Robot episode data
(begin)

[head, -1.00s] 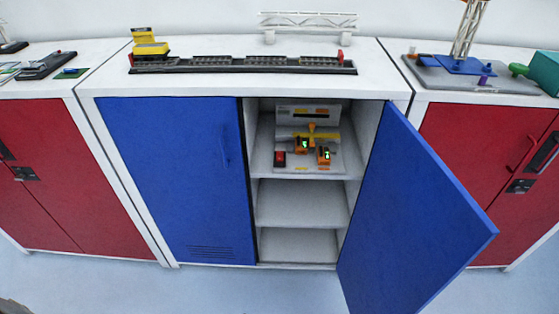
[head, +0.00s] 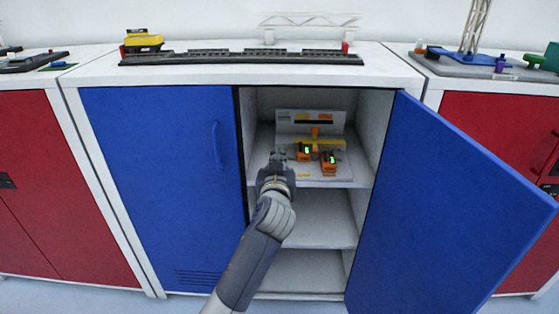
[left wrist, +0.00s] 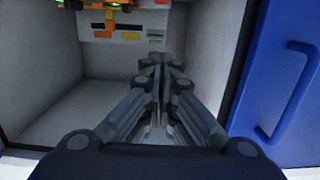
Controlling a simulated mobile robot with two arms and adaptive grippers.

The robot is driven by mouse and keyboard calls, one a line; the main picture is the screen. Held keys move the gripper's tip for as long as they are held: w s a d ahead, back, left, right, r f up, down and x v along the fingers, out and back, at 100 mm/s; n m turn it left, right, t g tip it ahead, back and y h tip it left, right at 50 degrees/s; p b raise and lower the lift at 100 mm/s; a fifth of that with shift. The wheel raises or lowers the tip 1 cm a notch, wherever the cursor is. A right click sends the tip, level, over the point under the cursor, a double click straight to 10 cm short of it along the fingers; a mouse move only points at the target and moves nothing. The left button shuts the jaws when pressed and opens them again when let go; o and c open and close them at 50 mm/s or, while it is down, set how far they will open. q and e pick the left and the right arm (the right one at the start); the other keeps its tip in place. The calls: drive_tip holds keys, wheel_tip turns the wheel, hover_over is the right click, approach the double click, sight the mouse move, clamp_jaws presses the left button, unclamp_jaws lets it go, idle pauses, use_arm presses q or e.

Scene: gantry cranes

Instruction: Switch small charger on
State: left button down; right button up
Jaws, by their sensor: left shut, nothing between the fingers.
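In the head view, two orange units with lit green displays, one on the left (head: 304,152) and one on the right (head: 328,163), sit on a white charging stand (head: 337,174) on the cabinet's upper shelf. I cannot tell which part is the small charger or its switch. My left gripper (head: 278,157) is shut and empty, at the stand's left side, in front of where a small red-black block stood; that block is hidden now. The left wrist view shows the shut fingers (left wrist: 160,62) with part of the stand at the top edge. My right gripper is not in view.
The left blue door (head: 160,180) is closed, close beside my left arm; its handle shows in the left wrist view (left wrist: 290,95). The right blue door (head: 450,205) stands wide open. The lower shelves (head: 310,215) are empty. Crane models stand on the cabinet top.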

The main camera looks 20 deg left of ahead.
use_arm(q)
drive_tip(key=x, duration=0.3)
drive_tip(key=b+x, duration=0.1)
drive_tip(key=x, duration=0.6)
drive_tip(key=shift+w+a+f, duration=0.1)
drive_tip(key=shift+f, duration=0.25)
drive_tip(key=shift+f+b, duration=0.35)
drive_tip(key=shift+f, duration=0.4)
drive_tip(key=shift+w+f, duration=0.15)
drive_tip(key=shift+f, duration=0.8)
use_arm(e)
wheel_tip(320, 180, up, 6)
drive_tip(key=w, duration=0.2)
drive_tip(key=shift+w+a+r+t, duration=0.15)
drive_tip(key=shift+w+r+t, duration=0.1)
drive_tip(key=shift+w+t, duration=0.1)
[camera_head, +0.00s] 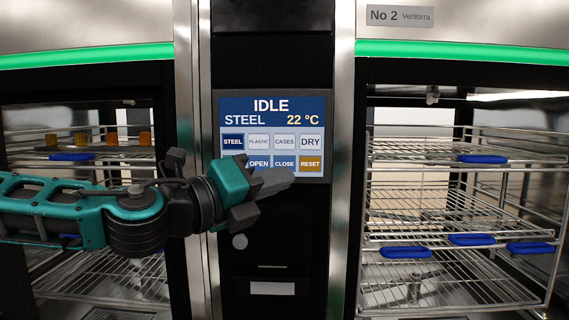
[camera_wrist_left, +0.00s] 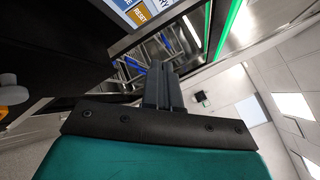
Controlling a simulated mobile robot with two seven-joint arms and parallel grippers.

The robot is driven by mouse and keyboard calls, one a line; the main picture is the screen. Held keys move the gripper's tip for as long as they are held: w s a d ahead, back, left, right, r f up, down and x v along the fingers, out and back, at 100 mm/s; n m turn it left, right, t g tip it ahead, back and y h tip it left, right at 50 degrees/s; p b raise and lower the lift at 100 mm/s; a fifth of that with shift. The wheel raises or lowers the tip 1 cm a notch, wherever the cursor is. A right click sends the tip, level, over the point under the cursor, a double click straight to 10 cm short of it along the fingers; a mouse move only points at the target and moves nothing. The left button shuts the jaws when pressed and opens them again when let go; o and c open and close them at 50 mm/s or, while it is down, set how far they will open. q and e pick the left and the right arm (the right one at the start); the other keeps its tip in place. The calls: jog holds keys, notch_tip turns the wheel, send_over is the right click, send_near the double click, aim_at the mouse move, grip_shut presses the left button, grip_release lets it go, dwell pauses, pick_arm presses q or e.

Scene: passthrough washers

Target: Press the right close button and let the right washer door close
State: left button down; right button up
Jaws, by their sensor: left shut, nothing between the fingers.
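The touch panel (camera_head: 272,110) between the two washers reads IDLE, STEEL, 22 °C. Its blue CLOSE button (camera_head: 284,163) is in the bottom row, between OPEN (camera_head: 259,163) and the orange RESET button (camera_head: 310,163). My left gripper (camera_head: 288,179) is shut and empty, its fingertips just below the CLOSE and RESET buttons. I cannot tell whether they touch the panel. The left wrist view shows the shut fingers (camera_wrist_left: 164,92) and part of the screen (camera_wrist_left: 135,12). The right washer (camera_head: 455,200), labelled No 2 Venlorra, shows its racks inside. My right gripper is out of view.
The right washer's wire racks (camera_head: 430,290) have blue handles (camera_head: 405,252). The left washer (camera_head: 100,280) also shows racks, with small orange and yellow items (camera_head: 112,139) on the upper one. Steel posts (camera_head: 342,220) flank the panel column.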

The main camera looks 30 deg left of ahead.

(end)

Make a verbatim copy of all the entries and strip out the pictures.

[head, -1.00s] 
[head, +0.00s] 
[left wrist, +0.00s] 
Controlling a simulated mobile robot with two arms and adaptive grippers.

The robot is driven by mouse and keyboard calls, one a line; the main picture is the screen. Held keys move the gripper's tip for as long as they are held: w s a d ahead, back, left, right, r f up, down and x v along the fingers, out and back, at 100 mm/s; n m turn it left, right, t g tip it ahead, back and y h tip it left, right at 50 degrees/s; p b raise and lower the lift at 100 mm/s; a fifth of that with shift. The wheel raises or lowers the tip 1 cm a notch, wherever the cursor is. A right click sends the tip, level, over the point under the cursor, a double click straight to 10 cm short of it along the fingers; a mouse move only points at the target and moves nothing. The left button shuts the jaws when pressed and opens them again when let go; o and c open and close them at 50 mm/s or, while it is down, set how far they will open. q and e pick the left and the right arm (the right one at the start); the other keeps its tip in place. The calls: drive_tip holds keys, wheel_tip turns the wheel, hover_over is the right click, approach the double click, sight the mouse move, clamp_jaws presses the left button, unclamp_jaws lets it go, idle pauses, use_arm presses q or e.

Scene: gantry cranes

Instruction: Switch small charger on
State: left button down; right button up
Jaws, by their sensor: left shut, nothing between the fingers.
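In the head view, two orange units with lit green displays, one on the left (head: 304,152) and one on the right (head: 328,163), sit on a white charging stand (head: 337,174) on the cabinet's upper shelf. I cannot tell which part is the small charger or its switch. My left gripper (head: 278,157) is shut and empty, at the stand's left side, in front of where a small red-black block stood; that block is hidden now. The left wrist view shows the shut fingers (left wrist: 160,62) with part of the stand at the top edge. My right gripper is not in view.
The left blue door (head: 160,180) is closed, close beside my left arm; its handle shows in the left wrist view (left wrist: 290,95). The right blue door (head: 450,205) stands wide open. The lower shelves (head: 310,215) are empty. Crane models stand on the cabinet top.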

The main camera looks 20 deg left of ahead.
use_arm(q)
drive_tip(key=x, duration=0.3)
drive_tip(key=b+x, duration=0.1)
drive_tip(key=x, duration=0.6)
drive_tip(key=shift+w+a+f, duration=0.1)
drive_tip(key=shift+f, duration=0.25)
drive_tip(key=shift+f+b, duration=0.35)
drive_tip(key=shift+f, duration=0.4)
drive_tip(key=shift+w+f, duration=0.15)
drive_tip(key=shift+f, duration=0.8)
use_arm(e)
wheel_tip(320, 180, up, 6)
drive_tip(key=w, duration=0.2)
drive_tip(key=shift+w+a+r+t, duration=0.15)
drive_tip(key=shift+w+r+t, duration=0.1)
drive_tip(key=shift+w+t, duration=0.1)
[camera_head, +0.00s] 
[camera_wrist_left, +0.00s] 
Controlling a simulated mobile robot with two seven-joint arms and parallel grippers.

The robot is driven by mouse and keyboard calls, one a line; the main picture is the screen. Held keys move the gripper's tip for as long as they are held: w s a d ahead, back, left, right, r f up, down and x v along the fingers, out and back, at 100 mm/s; n m turn it left, right, t g tip it ahead, back and y h tip it left, right at 50 degrees/s; p b raise and lower the lift at 100 mm/s; a fifth of that with shift. The wheel raises or lowers the tip 1 cm a notch, wherever the cursor is. A right click sends the tip, level, over the point under the cursor, a double click straight to 10 cm short of it along the fingers; a mouse move only points at the target and moves nothing. The left button shuts the jaws when pressed and opens them again when let go; o and c open and close them at 50 mm/s or, while it is down, set how far they will open. q and e pick the left and the right arm (the right one at the start); the other keeps its tip in place. The calls: jog holds keys, notch_tip turns the wheel, send_over is the right click, send_near the double click, aim_at the mouse move, grip_shut presses the left button, grip_release lets it go, dwell pauses, pick_arm presses q or e.

Scene: passthrough washers

Target: Press the right close button and let the right washer door close
State: left button down; right button up
Jaws, by their sensor: left shut, nothing between the fingers.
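The touch panel (camera_head: 272,110) between the two washers reads IDLE, STEEL, 22 °C. Its blue CLOSE button (camera_head: 284,163) is in the bottom row, between OPEN (camera_head: 259,163) and the orange RESET button (camera_head: 310,163). My left gripper (camera_head: 288,179) is shut and empty, its fingertips just below the CLOSE and RESET buttons. I cannot tell whether they touch the panel. The left wrist view shows the shut fingers (camera_wrist_left: 164,92) and part of the screen (camera_wrist_left: 135,12). The right washer (camera_head: 455,200), labelled No 2 Venlorra, shows its racks inside. My right gripper is out of view.
The right washer's wire racks (camera_head: 430,290) have blue handles (camera_head: 405,252). The left washer (camera_head: 100,280) also shows racks, with small orange and yellow items (camera_head: 112,139) on the upper one. Steel posts (camera_head: 342,220) flank the panel column.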

The main camera looks 30 deg left of ahead.

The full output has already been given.